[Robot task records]
== == ==
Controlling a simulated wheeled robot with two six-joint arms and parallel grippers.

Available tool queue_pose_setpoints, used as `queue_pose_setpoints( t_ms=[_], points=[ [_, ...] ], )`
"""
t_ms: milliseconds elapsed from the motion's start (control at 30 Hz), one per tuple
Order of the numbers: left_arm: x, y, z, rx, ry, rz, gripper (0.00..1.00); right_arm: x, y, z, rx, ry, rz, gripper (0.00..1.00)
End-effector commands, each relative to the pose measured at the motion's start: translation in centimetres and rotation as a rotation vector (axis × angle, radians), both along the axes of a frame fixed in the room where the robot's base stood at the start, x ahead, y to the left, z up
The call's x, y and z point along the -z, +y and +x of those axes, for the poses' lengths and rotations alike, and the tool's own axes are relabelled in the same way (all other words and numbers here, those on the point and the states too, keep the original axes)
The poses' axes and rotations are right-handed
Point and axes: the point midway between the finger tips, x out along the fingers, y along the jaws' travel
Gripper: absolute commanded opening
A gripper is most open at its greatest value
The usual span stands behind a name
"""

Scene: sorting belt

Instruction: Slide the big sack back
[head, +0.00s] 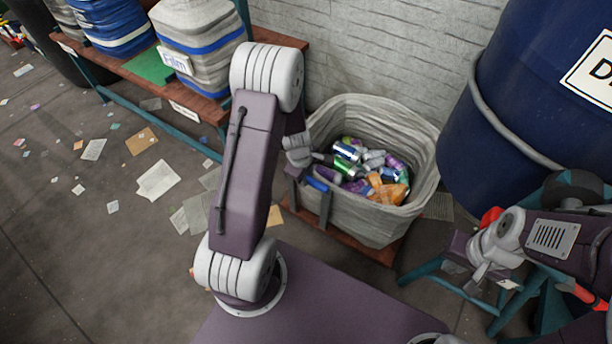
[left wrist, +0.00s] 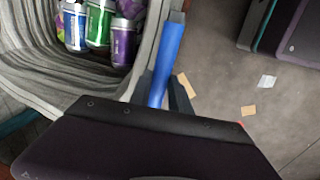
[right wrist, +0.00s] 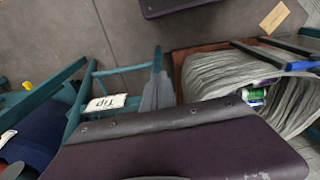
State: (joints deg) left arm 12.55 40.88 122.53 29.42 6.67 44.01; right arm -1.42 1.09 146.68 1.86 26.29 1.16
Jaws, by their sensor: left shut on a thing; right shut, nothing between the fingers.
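The big sack (head: 375,226) is grey, open-topped and full of cans and other litter. It stands on a brown board (head: 378,252) against the wall. A blue handle (head: 317,184) is at its near left side. My left gripper (head: 311,200) is shut on this handle; the left wrist view shows the blue handle (left wrist: 170,55) between the fingers, beside the sack's wall (left wrist: 35,75). My right gripper (right wrist: 157,92) is shut and empty, to the right of the sack and apart from it.
A dark blue drum (head: 520,110) stands right of the sack. A teal stand (head: 530,300) is near my right arm. A shelf (head: 205,100) with wrapped bales is at the left. Paper scraps (head: 158,180) lie on the floor at the left, which is otherwise open.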

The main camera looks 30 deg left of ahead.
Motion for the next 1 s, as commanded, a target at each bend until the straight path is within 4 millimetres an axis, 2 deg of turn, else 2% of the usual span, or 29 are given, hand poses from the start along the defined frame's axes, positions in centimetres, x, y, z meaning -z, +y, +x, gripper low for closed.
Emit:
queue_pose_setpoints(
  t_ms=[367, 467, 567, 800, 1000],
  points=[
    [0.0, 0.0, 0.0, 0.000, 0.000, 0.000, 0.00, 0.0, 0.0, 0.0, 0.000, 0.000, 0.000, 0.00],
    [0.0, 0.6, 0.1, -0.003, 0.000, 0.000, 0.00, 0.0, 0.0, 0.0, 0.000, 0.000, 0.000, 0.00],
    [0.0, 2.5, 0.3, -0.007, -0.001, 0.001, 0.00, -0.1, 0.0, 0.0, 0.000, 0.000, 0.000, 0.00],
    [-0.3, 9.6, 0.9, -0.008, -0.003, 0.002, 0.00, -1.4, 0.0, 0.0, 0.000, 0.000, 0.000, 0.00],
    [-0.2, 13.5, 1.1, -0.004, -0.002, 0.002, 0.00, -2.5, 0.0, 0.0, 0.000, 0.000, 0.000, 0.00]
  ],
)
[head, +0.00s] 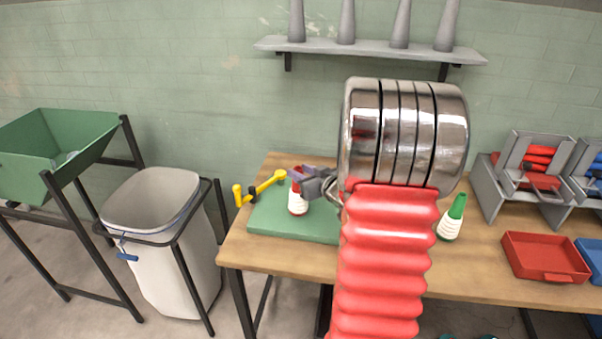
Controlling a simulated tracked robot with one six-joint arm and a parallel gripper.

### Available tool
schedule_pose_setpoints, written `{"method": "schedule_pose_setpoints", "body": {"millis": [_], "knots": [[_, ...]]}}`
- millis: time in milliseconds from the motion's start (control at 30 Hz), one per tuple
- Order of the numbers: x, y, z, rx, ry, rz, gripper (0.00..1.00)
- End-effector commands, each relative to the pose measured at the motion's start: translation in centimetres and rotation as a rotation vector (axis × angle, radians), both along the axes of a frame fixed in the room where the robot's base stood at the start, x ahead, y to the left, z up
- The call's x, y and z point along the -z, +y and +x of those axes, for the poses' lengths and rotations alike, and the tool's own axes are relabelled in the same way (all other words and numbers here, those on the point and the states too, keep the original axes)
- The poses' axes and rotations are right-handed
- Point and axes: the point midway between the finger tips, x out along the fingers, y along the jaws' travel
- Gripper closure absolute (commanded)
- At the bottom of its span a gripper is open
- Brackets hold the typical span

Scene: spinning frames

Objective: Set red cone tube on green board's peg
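The red cone tube (298,201), with pale thread around its middle, is upright over the green board (275,225) on the left part of the table. My gripper (303,183) is at the tube's upper part, with its grey and purple fingers close around or beside the tip. The fingers are small and partly hidden by my arm, so I cannot tell whether they grip the tube. No peg is visible; whether the tube's base rests on the board or hangs just above it is unclear.
A green-tipped cone tube (452,218) stands right of my arm. A red tray (545,256) and grey racks (493,190) are further right. A white bin (160,240) stands left of the table (475,275).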

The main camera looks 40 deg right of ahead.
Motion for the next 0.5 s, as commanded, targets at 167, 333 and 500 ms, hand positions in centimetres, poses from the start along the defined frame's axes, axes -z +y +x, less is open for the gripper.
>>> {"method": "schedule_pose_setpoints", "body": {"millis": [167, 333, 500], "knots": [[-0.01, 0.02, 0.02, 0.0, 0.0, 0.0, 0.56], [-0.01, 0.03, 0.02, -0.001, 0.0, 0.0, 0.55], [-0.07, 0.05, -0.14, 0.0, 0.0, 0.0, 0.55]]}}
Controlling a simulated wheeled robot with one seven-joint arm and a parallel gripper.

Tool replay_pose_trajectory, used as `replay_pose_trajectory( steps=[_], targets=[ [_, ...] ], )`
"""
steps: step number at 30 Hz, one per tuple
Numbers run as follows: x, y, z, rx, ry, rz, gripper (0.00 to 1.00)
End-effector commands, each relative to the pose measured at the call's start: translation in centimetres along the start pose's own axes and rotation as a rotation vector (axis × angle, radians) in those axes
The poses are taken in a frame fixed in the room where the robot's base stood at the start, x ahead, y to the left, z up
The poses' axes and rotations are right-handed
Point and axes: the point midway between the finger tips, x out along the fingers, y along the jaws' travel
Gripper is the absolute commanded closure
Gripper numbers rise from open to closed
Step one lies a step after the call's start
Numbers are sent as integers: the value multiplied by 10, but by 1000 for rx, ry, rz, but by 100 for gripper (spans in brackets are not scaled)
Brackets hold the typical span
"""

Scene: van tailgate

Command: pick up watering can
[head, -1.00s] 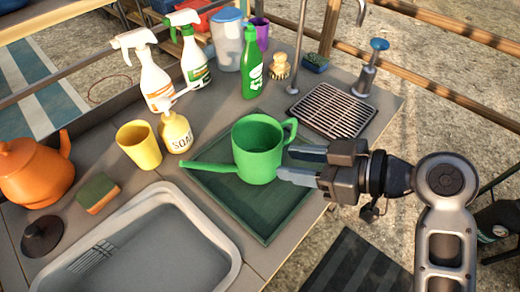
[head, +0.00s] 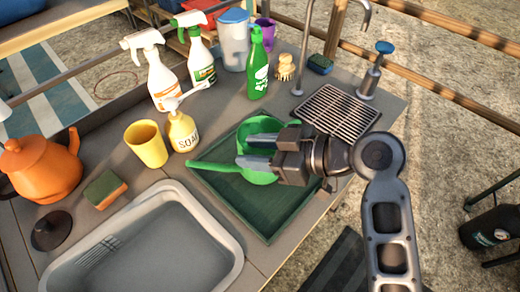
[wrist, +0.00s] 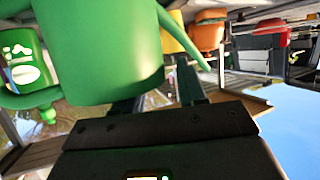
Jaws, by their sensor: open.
== == ==
EXERCISE DESCRIPTION
Copy the part that starts at the line with "State: (joints deg)" and finishes at the line with "### Available tool", both included, and nothing more. Pictures are left out.

ANSWER FOR THIS EXERCISE
State: (joints deg) left arm 12.55 40.88 122.53 29.42 6.67 44.01; right arm -1.42 1.09 146.68 1.86 26.29 1.16
Jaws, by their sensor: left shut on a thing; right shut, nothing between the fingers.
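The big sack (head: 375,226) is grey, open-topped and full of cans and other litter. It stands on a brown board (head: 378,252) against the wall. A blue handle (head: 317,184) is at its near left side. My left gripper (head: 311,200) is shut on this handle; the left wrist view shows the blue handle (left wrist: 170,55) between the fingers, beside the sack's wall (left wrist: 35,75). My right gripper (right wrist: 157,92) is shut and empty, to the right of the sack and apart from it.
A dark blue drum (head: 520,110) stands right of the sack. A teal stand (head: 530,300) is near my right arm. A shelf (head: 205,100) with wrapped bales is at the left. Paper scraps (head: 158,180) lie on the floor at the left, which is otherwise open.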

The main camera looks 30 deg left of ahead.
Motion for the next 1 s, as commanded, a target at each bend until the straight path is within 4 millimetres an axis, 2 deg of turn, else 2% of the usual span, or 29 are given, hand poses from the start along the defined frame's axes, positions in centimetres, x, y, z meaning -z, +y, +x, gripper low for closed.
Emit:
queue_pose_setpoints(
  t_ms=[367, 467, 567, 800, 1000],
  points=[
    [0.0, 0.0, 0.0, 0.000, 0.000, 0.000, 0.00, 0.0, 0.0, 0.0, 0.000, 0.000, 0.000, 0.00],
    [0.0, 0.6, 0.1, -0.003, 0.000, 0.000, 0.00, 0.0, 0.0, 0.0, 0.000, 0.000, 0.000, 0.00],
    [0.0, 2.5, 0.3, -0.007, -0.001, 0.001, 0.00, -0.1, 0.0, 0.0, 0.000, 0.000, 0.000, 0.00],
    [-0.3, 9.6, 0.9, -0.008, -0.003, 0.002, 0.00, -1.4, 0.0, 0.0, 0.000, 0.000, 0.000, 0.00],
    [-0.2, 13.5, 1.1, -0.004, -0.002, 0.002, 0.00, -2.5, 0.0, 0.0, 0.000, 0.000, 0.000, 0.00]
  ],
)
[head, +0.00s] 
Controlling a simulated tracked robot with one six-joint arm and a parallel gripper.

### Available tool

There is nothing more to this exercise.